For the installation you only need the Static Site Generator Hugo and the apache2-utils to restrict access to the editor if you want to use it online. On Debian and distributions derived from it, you can do this with
apt install hugo
and
apt install apache2-utils
You can also use the current tarball for Hugo.
Create a new website with hugo if you don’t want to use an existing one.
hugo new site <directory>
or to set the right write permissions
sudo -u <www-server-user> hugo new site <directory>
Note that by default Hugo uses the ‘public/’ directory to create the website. Now create the configuration file config.json and clone in the directory ‘static/edit/’ the editor repo.
mkdir static/edit && cd static/edit && git clone https://github.com/hugoeditor/hugocms.git .
or for the Pro version:
mkdir static/edit && cd static/edit && git clone https://github.com/hugoeditor/hugocms-pro.git .
Tip: The following command can be used to create the config.json. Then you can use the editor to edit the configuration file.
Attention that overwrites an existing config.json!
echo "{}" > config.json && mv config.toml config.toml.bak
To protect the directory with Editor use htpasswd from apache2-utils and then configure your Nginx or Apache2 server.
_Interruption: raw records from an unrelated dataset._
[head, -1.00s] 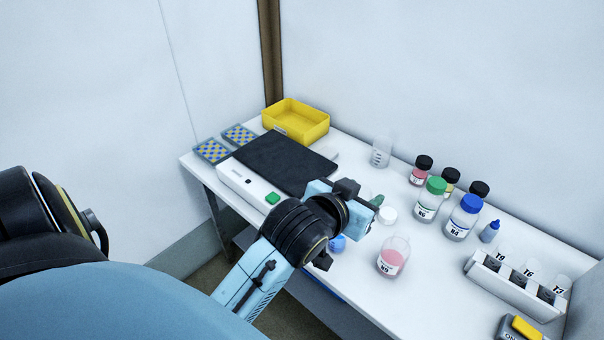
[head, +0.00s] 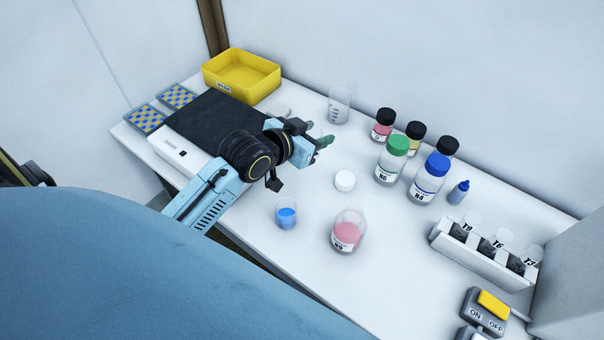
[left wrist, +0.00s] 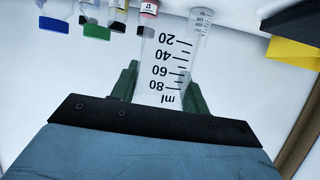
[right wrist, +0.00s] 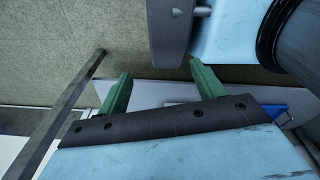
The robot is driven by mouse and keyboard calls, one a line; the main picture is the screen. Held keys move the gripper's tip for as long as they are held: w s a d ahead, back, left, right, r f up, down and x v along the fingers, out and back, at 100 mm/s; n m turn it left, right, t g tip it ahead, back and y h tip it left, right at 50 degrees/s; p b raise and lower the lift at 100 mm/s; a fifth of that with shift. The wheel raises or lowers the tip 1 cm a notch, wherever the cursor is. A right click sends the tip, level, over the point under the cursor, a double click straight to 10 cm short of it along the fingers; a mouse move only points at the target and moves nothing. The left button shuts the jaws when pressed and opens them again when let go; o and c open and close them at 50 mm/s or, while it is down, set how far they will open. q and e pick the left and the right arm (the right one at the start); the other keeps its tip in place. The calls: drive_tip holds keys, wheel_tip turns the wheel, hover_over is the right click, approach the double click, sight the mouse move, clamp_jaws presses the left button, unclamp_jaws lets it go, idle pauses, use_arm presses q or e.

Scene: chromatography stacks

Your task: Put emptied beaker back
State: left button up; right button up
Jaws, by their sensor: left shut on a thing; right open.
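My left gripper (head: 318,142) is shut on a clear beaker, above the table between the black-topped device and the white cap. In the left wrist view the held beaker (left wrist: 170,70) fills the space between the green fingers; it looks clear and empty, with ml marks from 20 to 80. In the head view the gripper mostly hides it. Another clear graduated beaker (head: 339,106) stands at the back of the table; it also shows in the left wrist view (left wrist: 199,25). My right gripper (right wrist: 162,86) is open and empty, seen only in the right wrist view, away from the tabletop items.
A small beaker with blue liquid (head: 287,214) and an open bottle of pink contents (head: 347,235) stand in front, near a white cap (head: 345,181). Several capped bottles stand right, including green-capped (head: 391,160) and blue-capped (head: 429,180) ones. A yellow tray (head: 241,76) is back left.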

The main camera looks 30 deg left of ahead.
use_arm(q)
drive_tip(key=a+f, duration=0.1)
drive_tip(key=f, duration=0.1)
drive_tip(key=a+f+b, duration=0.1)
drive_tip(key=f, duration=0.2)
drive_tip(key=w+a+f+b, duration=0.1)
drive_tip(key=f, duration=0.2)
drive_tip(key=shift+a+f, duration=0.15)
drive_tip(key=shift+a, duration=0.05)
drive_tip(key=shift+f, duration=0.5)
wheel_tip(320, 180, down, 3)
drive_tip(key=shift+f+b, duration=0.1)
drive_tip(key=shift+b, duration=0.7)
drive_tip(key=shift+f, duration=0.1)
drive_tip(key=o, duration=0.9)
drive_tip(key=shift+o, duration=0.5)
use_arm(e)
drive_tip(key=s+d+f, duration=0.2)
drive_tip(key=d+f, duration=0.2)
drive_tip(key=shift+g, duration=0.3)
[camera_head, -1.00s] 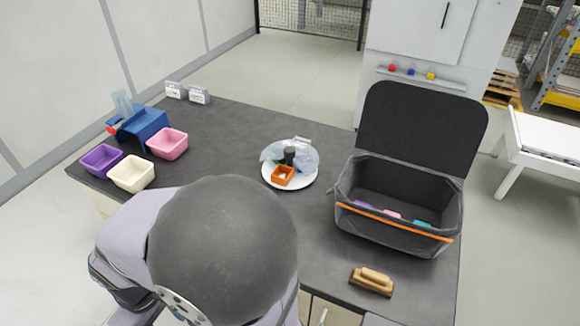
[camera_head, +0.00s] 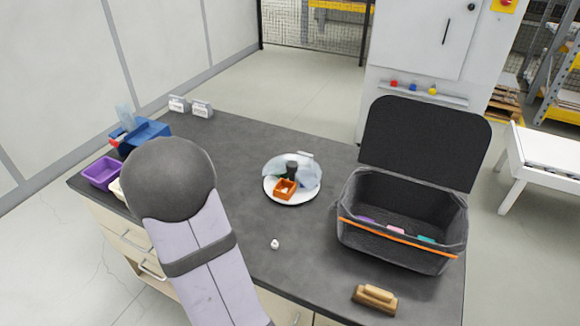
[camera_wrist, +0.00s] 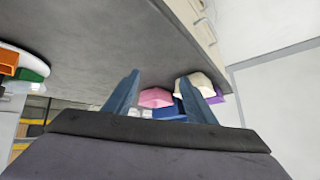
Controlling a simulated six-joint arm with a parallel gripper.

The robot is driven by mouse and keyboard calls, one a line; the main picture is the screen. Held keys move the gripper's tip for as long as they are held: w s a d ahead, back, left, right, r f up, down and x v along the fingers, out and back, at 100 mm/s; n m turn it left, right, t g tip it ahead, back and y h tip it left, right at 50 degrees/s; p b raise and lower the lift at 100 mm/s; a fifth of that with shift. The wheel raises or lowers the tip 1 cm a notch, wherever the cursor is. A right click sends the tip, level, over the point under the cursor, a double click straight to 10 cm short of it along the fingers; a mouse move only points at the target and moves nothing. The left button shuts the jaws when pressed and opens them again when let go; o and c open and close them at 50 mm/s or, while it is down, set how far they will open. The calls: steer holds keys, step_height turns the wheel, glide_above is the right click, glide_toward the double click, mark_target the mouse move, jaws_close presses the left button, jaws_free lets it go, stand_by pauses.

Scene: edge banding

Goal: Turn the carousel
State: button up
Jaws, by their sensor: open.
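The carousel is a round white turntable (camera_head: 300,201) in the middle of the dark table. It has a dark centre post (camera_head: 292,168), an orange open box (camera_head: 284,189) at its near side, and bluish clear and green parts around the post. In the wrist view, part of the carousel (camera_wrist: 28,56) shows at the left edge, with orange and green pieces. My gripper (camera_wrist: 160,77) shows there as two blue fingers, spread apart with nothing between them. It is well away from the carousel, on the side of the coloured bins. In the head view my arm hides the gripper.
A purple bin (camera_head: 103,173) and a blue holder (camera_head: 146,134) stand at the table's left. An open grey lidded case (camera_head: 398,250) stands right of the carousel. A wooden-handled brush (camera_head: 374,298) and a small white piece (camera_head: 275,244) lie near the front.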

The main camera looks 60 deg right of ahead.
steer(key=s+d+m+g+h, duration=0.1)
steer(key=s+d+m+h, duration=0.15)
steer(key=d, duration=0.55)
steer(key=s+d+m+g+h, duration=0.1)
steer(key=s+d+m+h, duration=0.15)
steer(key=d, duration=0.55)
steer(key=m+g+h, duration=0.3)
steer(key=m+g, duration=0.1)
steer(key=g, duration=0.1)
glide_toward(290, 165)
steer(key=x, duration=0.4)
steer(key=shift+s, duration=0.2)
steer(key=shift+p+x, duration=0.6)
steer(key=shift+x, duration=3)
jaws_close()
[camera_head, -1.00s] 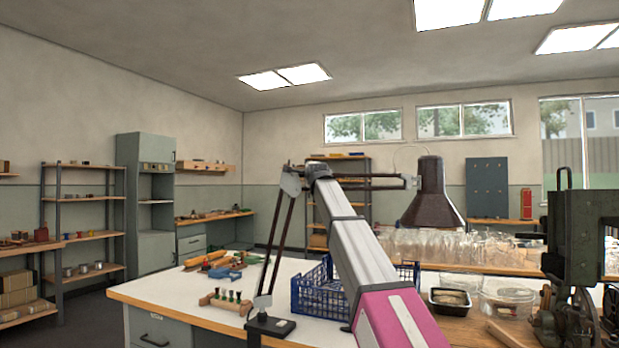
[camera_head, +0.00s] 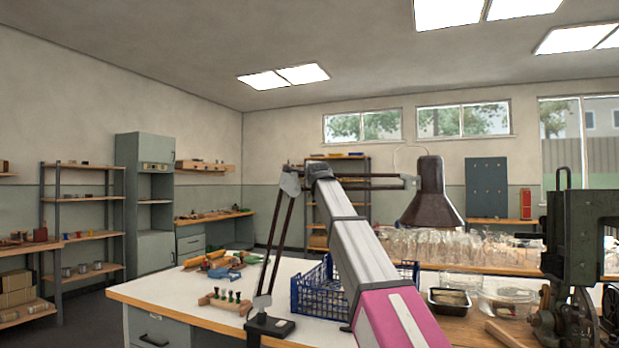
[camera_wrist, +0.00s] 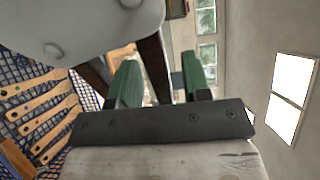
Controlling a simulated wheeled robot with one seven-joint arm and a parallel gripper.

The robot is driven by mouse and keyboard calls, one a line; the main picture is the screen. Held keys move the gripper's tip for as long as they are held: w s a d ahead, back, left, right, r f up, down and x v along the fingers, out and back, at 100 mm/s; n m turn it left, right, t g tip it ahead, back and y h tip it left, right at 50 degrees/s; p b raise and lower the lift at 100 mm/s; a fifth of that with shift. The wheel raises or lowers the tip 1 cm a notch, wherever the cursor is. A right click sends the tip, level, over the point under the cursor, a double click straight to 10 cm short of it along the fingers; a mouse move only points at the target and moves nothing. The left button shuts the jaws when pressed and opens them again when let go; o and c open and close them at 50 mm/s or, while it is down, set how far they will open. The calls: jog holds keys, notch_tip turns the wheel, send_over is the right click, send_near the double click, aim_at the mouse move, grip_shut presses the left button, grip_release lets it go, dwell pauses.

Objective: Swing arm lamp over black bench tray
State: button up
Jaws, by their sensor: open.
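The swing arm lamp stands on the white-topped bench, its dark base (camera_head: 270,325) near the front edge. Its brown lower arm rises to a pale joint (camera_head: 290,183), and its upper arm runs right to a dark shade (camera_head: 432,195). The black tray (camera_head: 448,300) sits on the wooden bench, below and slightly right of the shade. My gripper (camera_wrist: 159,65) is open, with two green fingers. A dark brown bar (camera_wrist: 156,66), apparently a lamp arm, shows between them; contact cannot be told. In the head view my arm hides the gripper.
A clear bowl (camera_head: 506,300), glassware (camera_head: 440,245) and a dark green machine (camera_head: 580,240) are at right. A small tool rack (camera_head: 226,301) stands left of the lamp base.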

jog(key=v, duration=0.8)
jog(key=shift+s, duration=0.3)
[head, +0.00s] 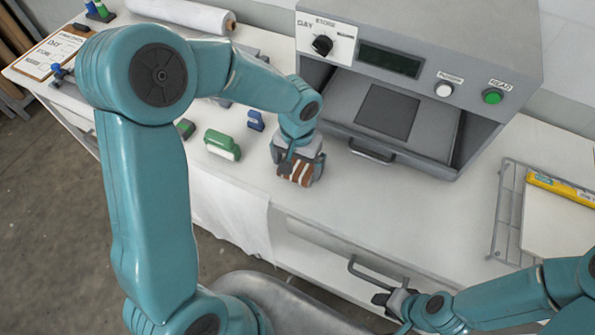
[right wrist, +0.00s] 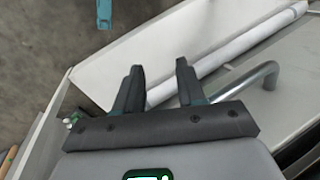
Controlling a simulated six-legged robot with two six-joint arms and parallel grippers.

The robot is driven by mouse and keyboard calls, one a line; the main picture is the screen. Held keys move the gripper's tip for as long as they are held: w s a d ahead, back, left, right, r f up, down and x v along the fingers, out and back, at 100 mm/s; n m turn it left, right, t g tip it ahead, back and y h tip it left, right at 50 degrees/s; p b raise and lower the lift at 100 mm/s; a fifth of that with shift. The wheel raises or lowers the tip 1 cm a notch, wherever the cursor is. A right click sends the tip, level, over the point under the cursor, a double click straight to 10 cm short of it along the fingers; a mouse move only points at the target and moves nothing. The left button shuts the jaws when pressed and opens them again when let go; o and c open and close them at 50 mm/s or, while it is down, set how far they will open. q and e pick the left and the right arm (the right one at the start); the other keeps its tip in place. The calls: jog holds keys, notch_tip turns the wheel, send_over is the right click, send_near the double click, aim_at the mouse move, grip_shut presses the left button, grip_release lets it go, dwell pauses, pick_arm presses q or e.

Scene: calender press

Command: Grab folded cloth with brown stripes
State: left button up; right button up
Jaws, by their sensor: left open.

To create a new htpasswd file:
htpasswd -c <password-file> <user>
for example for Nginx:
htpasswd -c /etc/nginx/.htpasswd.<domain> <user>
and in the configuration file for Nginx add the following (replace
location /edit/ {
auth_basic "Restricted and Password Protected App";
auth_basic_user_file /etc/nginx/.htpasswd.<domain>;
}
Now use Hugo to create the website. Switch to the work directory for Hugo.
hugo -DEF
or
sudo -u <www-server-user> hugo -DEF
and the editor can be called up via your domain with the ‘/edit/’ appended.